[Dataset entries]
— begin —
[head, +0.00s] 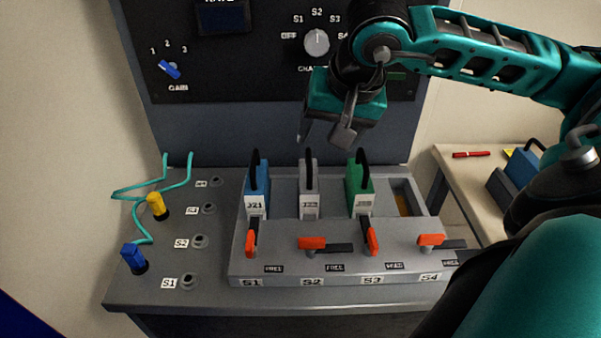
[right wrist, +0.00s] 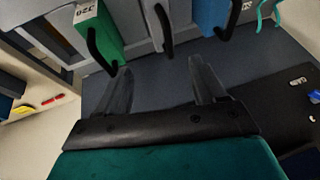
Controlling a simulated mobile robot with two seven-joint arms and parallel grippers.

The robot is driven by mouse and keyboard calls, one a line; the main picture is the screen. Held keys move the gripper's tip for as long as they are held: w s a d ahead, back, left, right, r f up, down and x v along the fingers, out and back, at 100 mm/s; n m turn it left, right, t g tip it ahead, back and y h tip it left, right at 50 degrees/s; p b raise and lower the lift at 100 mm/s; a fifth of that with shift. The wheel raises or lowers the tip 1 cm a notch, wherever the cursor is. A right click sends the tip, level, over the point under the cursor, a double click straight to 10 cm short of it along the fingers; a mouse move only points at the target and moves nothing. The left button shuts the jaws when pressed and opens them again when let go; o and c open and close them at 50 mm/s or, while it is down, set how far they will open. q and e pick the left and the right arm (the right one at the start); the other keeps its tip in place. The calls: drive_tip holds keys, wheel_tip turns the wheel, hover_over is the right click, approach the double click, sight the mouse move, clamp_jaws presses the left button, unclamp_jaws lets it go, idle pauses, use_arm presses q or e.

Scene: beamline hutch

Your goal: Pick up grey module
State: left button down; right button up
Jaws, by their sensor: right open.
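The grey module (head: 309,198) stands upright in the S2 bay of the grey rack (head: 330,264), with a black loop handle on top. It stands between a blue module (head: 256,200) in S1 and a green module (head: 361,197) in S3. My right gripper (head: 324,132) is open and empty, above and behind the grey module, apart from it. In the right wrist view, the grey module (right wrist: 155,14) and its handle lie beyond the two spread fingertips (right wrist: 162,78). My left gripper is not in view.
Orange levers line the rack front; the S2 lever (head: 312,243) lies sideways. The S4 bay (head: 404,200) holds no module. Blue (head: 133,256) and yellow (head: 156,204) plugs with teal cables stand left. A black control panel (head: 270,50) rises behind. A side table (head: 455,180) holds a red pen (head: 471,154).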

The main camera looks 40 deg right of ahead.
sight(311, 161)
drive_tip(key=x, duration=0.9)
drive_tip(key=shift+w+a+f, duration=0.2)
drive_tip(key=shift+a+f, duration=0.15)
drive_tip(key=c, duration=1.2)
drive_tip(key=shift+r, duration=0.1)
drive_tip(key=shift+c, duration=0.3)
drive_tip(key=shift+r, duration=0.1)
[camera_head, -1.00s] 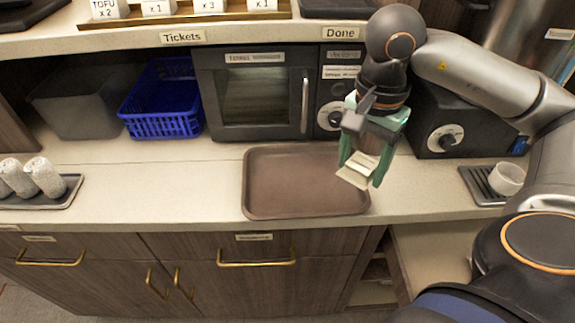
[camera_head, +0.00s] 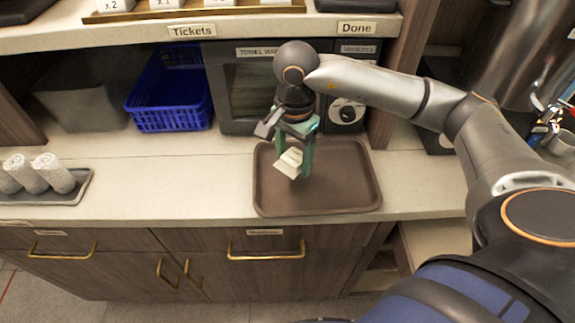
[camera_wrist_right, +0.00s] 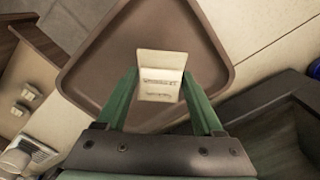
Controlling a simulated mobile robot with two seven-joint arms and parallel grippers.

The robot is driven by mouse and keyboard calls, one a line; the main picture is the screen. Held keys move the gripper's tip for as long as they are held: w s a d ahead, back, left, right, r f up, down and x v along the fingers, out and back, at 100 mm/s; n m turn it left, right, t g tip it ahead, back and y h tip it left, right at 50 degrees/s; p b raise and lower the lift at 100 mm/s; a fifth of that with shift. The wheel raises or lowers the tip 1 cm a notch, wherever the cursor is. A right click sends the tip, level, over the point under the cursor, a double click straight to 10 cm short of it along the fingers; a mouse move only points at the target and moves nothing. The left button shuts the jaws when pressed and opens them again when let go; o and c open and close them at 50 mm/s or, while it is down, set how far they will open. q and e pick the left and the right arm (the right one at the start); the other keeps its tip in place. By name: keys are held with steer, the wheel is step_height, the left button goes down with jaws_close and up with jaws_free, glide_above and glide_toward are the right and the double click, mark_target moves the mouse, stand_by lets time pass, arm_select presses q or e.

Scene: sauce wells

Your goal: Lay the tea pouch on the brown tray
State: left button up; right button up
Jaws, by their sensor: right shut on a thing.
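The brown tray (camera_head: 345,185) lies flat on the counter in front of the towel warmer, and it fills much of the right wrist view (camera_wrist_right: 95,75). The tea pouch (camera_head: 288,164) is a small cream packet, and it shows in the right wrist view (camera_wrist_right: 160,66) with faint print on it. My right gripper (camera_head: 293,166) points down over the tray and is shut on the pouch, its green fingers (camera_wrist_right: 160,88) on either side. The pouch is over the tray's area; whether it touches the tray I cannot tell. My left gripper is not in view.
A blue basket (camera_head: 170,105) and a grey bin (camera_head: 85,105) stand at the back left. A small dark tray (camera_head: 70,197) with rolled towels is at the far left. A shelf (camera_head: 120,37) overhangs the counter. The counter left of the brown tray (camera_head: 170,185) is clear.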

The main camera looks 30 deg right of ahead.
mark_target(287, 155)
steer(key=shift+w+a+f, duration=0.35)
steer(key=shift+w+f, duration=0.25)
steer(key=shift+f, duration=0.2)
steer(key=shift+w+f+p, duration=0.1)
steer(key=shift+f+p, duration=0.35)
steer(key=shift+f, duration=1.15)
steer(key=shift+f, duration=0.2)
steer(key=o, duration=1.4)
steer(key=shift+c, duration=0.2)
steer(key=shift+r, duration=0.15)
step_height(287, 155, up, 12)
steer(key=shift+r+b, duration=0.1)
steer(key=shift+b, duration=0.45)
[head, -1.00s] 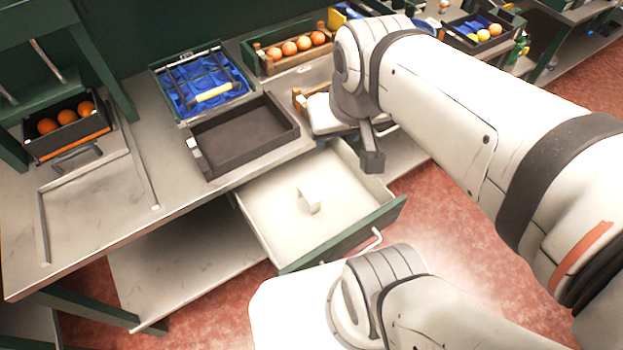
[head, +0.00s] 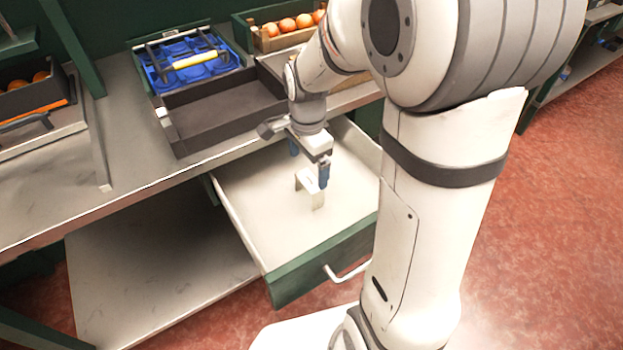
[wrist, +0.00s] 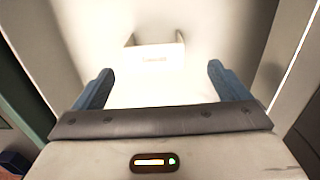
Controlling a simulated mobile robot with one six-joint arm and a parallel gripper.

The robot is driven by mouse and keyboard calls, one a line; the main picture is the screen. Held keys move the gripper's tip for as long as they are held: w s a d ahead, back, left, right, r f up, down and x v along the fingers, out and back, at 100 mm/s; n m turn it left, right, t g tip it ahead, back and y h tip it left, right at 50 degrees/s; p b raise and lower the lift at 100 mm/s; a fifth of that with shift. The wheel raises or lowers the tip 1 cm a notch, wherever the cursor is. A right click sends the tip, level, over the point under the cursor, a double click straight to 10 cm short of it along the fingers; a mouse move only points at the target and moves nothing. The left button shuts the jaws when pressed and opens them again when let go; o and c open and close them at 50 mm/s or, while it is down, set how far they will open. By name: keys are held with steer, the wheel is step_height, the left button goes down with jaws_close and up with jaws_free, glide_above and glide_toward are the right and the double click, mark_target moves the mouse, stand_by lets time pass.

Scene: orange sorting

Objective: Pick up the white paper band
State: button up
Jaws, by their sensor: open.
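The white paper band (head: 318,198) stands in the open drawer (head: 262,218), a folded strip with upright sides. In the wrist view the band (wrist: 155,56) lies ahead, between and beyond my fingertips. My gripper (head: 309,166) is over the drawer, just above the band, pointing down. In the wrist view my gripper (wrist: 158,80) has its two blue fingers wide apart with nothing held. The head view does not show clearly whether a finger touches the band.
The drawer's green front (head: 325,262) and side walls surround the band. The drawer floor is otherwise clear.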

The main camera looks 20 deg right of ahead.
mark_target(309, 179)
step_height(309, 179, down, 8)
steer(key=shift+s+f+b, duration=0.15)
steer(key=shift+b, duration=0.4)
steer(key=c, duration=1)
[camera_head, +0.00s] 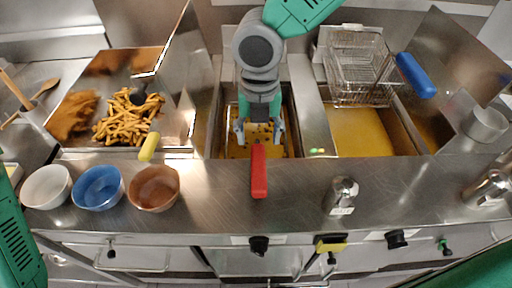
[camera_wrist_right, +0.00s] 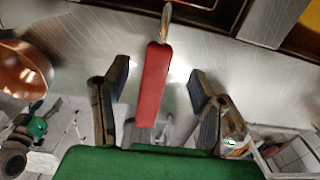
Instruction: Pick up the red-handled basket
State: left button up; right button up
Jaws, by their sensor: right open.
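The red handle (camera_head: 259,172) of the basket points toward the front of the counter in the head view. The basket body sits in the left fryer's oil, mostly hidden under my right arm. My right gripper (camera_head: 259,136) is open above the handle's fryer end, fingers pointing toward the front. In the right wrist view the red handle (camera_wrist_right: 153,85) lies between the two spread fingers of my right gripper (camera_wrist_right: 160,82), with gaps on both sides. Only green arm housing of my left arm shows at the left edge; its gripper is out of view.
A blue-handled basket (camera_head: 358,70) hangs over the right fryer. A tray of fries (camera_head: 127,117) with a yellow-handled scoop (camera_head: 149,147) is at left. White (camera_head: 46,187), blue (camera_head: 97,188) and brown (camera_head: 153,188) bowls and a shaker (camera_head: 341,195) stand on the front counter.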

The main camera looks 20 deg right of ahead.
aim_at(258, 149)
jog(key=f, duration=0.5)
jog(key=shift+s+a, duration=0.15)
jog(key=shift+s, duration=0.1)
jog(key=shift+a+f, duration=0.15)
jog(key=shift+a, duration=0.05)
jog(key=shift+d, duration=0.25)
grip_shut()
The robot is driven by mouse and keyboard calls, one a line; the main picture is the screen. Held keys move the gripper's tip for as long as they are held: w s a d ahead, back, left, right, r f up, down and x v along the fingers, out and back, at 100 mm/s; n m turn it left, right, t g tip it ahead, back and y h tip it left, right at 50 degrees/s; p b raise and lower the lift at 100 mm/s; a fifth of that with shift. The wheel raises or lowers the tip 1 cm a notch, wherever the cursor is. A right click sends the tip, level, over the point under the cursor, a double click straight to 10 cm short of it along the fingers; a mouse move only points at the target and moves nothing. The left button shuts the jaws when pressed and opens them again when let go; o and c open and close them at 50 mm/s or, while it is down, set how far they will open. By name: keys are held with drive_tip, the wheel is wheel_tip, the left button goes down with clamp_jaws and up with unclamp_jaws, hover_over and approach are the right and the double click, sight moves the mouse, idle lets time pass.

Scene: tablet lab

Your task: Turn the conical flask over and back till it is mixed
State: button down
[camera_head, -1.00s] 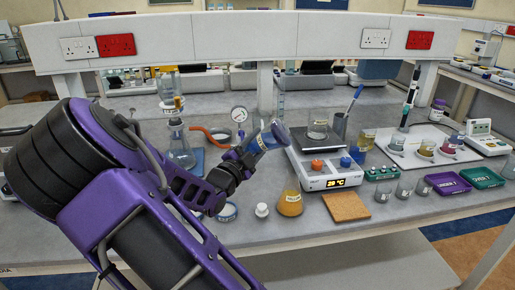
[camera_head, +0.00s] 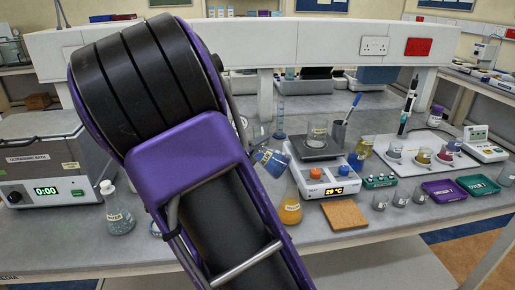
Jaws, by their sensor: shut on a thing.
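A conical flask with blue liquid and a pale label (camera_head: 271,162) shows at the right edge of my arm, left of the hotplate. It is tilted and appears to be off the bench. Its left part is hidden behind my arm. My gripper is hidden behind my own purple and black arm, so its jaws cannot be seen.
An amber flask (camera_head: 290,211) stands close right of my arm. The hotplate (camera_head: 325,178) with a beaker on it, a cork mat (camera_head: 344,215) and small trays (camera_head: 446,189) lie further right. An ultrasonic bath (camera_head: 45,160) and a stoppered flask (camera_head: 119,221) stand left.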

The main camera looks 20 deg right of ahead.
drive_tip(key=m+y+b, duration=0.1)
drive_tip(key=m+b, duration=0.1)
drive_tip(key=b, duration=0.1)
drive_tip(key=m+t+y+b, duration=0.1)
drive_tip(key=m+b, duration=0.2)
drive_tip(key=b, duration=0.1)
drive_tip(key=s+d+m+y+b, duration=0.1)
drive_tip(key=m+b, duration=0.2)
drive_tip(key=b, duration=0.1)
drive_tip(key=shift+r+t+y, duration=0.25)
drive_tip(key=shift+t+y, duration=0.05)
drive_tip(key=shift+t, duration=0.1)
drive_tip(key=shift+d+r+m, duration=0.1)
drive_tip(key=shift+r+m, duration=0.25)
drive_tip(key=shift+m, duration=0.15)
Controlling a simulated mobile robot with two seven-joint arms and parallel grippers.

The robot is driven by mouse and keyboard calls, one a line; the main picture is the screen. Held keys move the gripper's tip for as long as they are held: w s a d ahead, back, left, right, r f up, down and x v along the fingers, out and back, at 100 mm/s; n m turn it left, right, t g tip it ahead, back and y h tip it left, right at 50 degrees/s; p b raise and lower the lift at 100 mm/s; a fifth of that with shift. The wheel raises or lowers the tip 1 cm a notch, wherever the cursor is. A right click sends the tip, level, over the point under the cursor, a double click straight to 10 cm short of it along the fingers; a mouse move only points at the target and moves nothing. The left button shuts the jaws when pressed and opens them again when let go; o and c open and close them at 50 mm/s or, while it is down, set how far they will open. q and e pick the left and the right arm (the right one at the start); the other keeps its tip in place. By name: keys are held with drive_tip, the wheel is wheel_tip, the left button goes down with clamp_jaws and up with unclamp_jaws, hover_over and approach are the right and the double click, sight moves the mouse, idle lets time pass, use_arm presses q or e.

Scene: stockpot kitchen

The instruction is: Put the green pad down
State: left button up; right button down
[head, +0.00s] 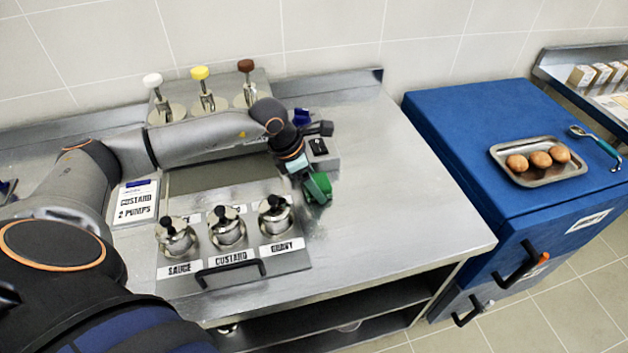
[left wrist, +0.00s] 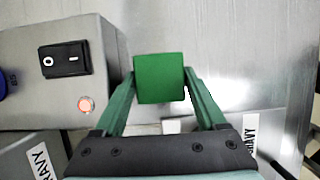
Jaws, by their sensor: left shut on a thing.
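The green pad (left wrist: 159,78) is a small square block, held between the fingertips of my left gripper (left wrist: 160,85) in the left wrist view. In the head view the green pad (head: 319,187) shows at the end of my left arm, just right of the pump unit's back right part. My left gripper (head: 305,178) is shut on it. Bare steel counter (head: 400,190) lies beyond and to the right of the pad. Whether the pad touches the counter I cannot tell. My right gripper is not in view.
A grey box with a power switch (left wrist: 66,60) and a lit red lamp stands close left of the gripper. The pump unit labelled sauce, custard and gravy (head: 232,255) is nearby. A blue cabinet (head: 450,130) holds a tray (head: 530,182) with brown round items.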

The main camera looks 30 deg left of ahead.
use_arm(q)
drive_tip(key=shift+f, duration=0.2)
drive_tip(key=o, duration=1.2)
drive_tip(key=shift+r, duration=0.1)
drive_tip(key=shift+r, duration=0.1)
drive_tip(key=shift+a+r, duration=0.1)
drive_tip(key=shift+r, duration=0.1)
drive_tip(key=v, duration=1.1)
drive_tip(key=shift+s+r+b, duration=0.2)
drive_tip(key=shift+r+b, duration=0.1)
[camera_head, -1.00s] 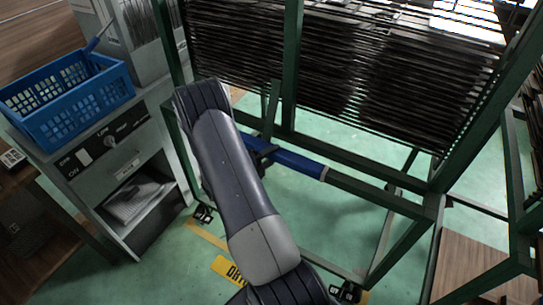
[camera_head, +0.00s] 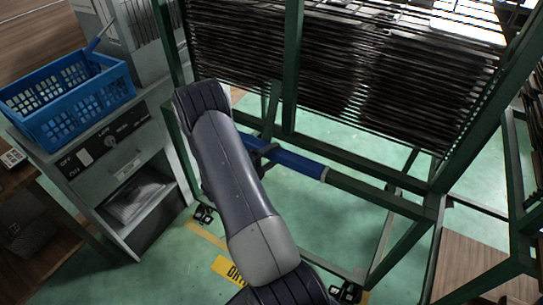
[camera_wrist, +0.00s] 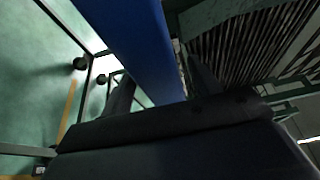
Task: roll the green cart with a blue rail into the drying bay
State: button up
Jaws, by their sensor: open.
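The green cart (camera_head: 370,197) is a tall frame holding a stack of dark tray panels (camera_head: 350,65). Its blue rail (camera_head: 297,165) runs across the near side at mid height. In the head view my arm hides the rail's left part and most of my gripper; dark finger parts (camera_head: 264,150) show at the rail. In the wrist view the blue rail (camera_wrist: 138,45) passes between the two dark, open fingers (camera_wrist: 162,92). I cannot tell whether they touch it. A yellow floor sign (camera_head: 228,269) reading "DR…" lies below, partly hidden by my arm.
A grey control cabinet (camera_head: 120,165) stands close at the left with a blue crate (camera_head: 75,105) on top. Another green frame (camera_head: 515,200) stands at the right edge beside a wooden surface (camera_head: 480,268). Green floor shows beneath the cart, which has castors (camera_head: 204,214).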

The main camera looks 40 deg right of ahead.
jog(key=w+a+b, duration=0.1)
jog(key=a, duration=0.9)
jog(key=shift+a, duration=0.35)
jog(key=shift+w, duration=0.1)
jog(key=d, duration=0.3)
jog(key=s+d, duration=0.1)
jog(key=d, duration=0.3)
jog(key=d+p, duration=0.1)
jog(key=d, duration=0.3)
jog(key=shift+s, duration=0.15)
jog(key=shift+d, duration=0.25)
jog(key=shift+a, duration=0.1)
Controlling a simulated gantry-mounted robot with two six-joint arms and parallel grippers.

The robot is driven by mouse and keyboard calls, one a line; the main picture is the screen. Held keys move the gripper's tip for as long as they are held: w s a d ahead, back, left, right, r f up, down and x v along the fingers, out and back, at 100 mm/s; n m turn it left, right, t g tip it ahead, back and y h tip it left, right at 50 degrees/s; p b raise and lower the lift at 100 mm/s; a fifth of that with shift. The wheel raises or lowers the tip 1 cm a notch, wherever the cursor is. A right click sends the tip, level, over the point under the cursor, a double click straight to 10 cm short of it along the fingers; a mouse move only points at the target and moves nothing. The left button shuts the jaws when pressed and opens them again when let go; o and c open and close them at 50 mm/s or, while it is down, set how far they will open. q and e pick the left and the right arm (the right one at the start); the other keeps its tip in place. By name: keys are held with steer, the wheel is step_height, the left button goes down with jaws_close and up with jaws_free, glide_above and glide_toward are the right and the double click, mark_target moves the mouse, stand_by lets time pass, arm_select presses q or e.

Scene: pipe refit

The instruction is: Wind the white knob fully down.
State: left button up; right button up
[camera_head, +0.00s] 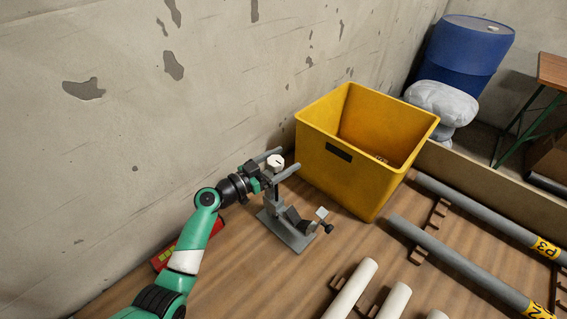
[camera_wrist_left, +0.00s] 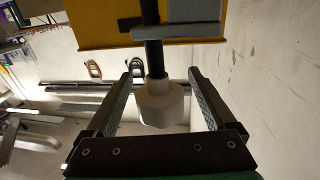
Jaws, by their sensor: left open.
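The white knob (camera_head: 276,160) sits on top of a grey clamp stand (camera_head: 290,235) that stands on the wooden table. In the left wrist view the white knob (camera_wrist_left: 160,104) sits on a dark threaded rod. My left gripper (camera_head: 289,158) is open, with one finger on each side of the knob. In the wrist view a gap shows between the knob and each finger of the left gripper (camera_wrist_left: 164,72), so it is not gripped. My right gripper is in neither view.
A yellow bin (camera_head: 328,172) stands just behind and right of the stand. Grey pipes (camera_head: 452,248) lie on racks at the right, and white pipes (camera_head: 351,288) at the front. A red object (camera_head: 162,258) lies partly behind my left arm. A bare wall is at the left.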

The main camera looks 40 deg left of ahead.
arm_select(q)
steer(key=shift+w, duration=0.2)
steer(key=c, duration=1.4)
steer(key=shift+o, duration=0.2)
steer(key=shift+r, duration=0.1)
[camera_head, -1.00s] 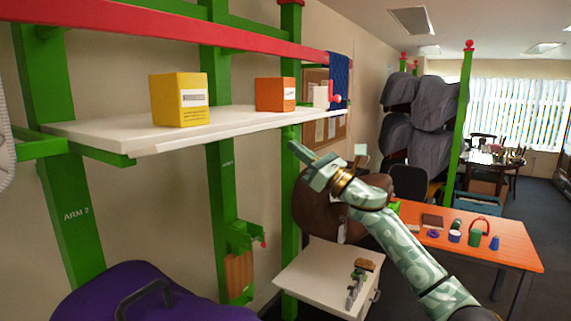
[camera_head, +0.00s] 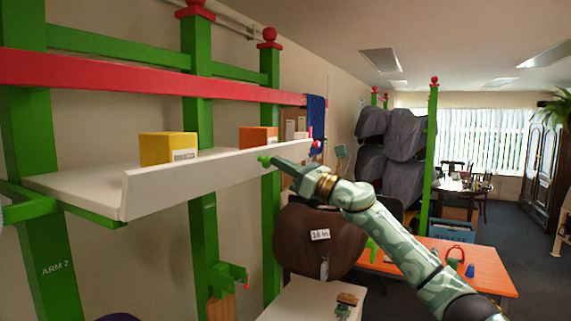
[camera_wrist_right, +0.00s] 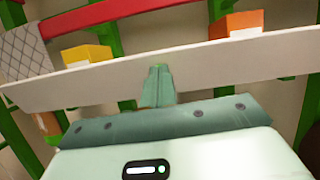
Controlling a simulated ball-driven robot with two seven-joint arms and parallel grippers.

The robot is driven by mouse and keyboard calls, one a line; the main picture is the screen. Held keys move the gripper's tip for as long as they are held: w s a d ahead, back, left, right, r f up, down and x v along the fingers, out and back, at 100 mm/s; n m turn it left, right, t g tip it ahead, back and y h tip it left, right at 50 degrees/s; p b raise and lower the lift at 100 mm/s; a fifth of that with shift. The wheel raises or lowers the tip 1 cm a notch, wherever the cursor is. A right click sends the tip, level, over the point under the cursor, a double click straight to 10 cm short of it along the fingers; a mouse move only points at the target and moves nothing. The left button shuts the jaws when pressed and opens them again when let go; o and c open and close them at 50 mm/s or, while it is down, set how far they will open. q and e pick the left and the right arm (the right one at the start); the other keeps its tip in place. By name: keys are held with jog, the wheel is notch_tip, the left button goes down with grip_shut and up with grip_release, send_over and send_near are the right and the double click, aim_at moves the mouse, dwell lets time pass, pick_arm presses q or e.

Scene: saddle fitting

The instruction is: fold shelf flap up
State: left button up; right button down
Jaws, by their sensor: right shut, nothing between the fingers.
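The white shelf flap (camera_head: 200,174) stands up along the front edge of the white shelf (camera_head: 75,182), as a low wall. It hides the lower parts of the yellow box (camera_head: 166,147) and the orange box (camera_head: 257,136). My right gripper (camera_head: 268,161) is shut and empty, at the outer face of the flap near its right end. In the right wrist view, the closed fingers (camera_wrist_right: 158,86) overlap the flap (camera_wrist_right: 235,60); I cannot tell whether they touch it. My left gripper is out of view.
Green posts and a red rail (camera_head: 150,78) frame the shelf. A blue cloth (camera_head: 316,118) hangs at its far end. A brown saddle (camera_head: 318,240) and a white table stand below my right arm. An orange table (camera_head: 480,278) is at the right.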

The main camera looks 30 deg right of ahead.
— end —
* **What the exercise asks**: Select every line of the records holding the string "goal".

* **Final result**:
Your goal: Pick up grey module
Your goal: Lay the tea pouch on the brown tray

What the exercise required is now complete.